[Entries from a dataset]

============

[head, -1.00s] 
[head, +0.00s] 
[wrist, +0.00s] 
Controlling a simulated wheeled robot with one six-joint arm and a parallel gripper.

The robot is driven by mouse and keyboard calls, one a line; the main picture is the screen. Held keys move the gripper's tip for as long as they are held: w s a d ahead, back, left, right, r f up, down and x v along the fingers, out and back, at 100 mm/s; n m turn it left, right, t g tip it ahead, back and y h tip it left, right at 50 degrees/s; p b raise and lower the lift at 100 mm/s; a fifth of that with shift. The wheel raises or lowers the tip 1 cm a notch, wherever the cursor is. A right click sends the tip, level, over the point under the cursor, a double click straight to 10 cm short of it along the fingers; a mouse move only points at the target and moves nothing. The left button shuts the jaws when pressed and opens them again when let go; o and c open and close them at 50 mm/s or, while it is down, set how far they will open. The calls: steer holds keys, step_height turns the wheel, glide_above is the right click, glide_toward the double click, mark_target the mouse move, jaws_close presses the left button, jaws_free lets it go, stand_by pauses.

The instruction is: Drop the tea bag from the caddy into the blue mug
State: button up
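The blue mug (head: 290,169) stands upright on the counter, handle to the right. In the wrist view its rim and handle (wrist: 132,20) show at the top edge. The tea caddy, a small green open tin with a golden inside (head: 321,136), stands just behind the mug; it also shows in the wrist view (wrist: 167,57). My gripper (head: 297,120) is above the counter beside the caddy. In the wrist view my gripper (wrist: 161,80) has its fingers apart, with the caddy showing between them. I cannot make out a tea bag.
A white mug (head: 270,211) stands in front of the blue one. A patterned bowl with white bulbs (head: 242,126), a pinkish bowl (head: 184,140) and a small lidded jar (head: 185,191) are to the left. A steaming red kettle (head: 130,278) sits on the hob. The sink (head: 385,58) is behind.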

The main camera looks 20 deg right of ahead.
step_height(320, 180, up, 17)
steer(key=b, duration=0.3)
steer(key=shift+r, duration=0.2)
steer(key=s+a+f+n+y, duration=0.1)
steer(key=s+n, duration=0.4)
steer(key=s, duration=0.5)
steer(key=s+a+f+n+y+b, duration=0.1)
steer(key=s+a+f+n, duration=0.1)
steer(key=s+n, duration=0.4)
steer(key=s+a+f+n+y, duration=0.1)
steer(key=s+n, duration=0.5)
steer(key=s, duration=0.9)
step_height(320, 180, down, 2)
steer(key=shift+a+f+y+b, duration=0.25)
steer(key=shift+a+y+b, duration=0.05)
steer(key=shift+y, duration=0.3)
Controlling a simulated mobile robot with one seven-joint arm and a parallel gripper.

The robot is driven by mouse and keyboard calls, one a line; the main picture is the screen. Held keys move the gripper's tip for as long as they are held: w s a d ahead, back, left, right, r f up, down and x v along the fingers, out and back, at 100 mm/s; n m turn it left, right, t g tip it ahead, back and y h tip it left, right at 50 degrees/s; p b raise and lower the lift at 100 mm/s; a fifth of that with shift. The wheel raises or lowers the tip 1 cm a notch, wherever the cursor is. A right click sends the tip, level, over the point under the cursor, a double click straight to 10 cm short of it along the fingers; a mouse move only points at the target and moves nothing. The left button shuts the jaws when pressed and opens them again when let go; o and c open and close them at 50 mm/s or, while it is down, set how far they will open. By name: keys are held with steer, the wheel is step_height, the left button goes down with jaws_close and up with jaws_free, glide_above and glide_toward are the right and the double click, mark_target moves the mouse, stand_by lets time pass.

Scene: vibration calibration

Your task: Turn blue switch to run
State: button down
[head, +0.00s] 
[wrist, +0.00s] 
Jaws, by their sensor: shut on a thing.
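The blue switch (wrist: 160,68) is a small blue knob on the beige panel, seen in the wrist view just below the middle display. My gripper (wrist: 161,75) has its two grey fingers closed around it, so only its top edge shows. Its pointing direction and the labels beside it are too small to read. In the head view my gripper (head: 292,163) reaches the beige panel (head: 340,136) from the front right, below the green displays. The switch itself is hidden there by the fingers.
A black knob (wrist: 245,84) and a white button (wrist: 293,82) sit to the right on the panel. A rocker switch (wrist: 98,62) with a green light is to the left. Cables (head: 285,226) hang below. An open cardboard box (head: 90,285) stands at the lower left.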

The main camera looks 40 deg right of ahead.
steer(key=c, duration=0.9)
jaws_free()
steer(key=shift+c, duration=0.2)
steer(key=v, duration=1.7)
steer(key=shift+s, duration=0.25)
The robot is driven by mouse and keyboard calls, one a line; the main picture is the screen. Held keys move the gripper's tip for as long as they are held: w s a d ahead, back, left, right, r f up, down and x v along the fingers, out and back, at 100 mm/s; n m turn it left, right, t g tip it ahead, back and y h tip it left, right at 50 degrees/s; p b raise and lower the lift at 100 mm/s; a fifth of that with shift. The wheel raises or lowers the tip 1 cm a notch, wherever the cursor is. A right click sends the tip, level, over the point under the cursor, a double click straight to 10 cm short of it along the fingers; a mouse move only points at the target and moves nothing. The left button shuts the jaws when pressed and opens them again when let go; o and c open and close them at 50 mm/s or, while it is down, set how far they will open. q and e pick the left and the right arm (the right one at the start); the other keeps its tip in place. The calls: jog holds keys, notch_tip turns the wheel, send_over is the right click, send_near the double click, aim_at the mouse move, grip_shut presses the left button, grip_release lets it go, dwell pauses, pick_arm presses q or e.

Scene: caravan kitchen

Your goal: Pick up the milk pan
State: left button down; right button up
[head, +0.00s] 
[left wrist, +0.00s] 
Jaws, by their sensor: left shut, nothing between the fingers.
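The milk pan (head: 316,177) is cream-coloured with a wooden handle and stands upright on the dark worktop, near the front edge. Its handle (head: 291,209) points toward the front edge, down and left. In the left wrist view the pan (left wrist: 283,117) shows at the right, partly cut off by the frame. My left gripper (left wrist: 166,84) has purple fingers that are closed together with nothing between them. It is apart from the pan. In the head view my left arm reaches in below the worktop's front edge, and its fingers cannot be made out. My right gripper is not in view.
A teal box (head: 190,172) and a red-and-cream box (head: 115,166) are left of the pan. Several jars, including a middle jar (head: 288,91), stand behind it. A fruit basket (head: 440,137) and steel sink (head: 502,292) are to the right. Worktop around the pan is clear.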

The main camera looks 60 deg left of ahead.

============

**Aim of the task**
Pick out all the lines with the word "Your" in them and copy them.

**Written response**
Your task: Turn blue switch to run
Your goal: Pick up the milk pan

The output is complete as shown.